There were no shortage of opinions on the exterior color scheme as the home went from decades of dirty white to bold battleship gray with red roof and trim.
“Of course, everybody was real happy it was getting worked on because it was getting kind of sketchy looking,” said Bob Harness, the site’s maintenance mechanic since 1997.
He said there were two types of people who talked about the color: those who had always known it as white and questioned the change, and those from military families who loved it.
“The first year (after it was repainted), I got bombarded with questions,” he said. “‘Where can I get that color?’ ”
To mark the anniversary, a new architecture and restoration tour of the home and property was introduced in May. The tour takes place the fourth Saturday of each month through October.
Ongoing efforts
The Park Service continues to pour improvements into the property.
They include replacement of the heating and cooling system in the home, new signs on-site and around Mentor, repainted outbuildings, repaved walking paths, solar parking lot lights and new ultraviolet light filters on the house windows to protect artifacts.
“A local Eagle Scout, Michael Shiner, just put up a brand new flagpole for us in May, and we’re planning a project in the next year or two to fully replace the fencing all over our grounds,” Arrington said. “We also get great support from the tree crew down at Cuyahoga Valley National Park, and they now come up here several times per year to prune and care for our large historic trees.”
This year, the home’s roof was replaced and an elevator is being installed at the visitor center.

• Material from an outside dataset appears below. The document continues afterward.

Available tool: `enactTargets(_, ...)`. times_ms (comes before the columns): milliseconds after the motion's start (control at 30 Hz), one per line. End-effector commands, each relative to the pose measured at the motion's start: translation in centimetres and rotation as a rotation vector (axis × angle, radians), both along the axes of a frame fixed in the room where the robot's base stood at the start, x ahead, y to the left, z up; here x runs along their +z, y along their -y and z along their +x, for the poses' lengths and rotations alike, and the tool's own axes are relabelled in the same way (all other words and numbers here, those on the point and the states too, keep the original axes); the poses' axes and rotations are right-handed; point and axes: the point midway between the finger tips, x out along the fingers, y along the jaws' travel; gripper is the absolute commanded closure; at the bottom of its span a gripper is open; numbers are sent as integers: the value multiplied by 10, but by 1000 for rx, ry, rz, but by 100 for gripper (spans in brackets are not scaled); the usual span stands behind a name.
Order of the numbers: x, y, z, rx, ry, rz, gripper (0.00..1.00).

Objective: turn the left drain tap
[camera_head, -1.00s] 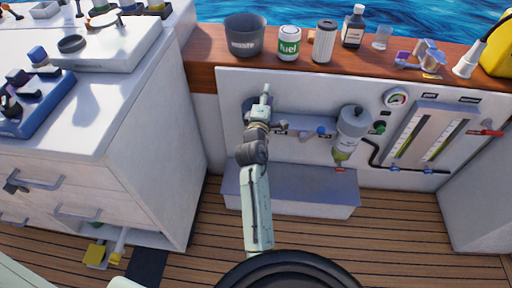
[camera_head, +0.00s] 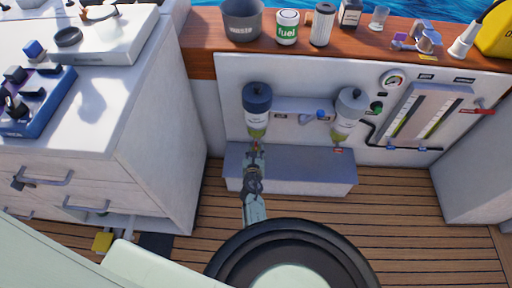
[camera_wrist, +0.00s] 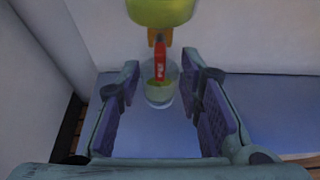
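The left filter (camera_head: 257,110) hangs on the white panel, with a dark top and a yellow-green bowl. The bowl also shows at the top of the wrist view (camera_wrist: 160,10). Below it is the left drain tap, a red handle (camera_wrist: 160,62) on a brass-coloured fitting, pointing down. In the head view my gripper (camera_head: 255,150) is just below this filter and mostly hides the tap. In the wrist view my gripper (camera_wrist: 160,78) is open, with the handle seen between its fingers and no contact visible. A clear cup (camera_wrist: 160,92) with greenish liquid shows behind and below the handle.
A second filter (camera_head: 348,113) with a red tap (camera_head: 338,150) hangs to the right. A blue-handled valve (camera_head: 320,115) sits between them. A grey step (camera_head: 310,175) juts out below the panel. A white cabinet (camera_head: 155,150) stands at the left.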

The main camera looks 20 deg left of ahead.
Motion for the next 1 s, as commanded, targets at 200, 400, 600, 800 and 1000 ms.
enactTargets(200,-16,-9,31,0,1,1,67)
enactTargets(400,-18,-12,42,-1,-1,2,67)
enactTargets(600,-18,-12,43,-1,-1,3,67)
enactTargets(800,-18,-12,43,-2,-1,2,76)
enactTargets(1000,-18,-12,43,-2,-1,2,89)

“In addition to all of these improvements, we’ve also greatly expanded our program offerings both on-site and off-site, increased our outreach efforts to schools through the Every Kid in a Park program, introduced a cell phone tour of the grounds, begun a partnership with the Conservancy for Cuyahoga Valley National Park to create a nonprofit ‘friends’ partner group, known as the James A. Garfield Alliance, maintained a very strong presence on social media and much more,” Arrington said.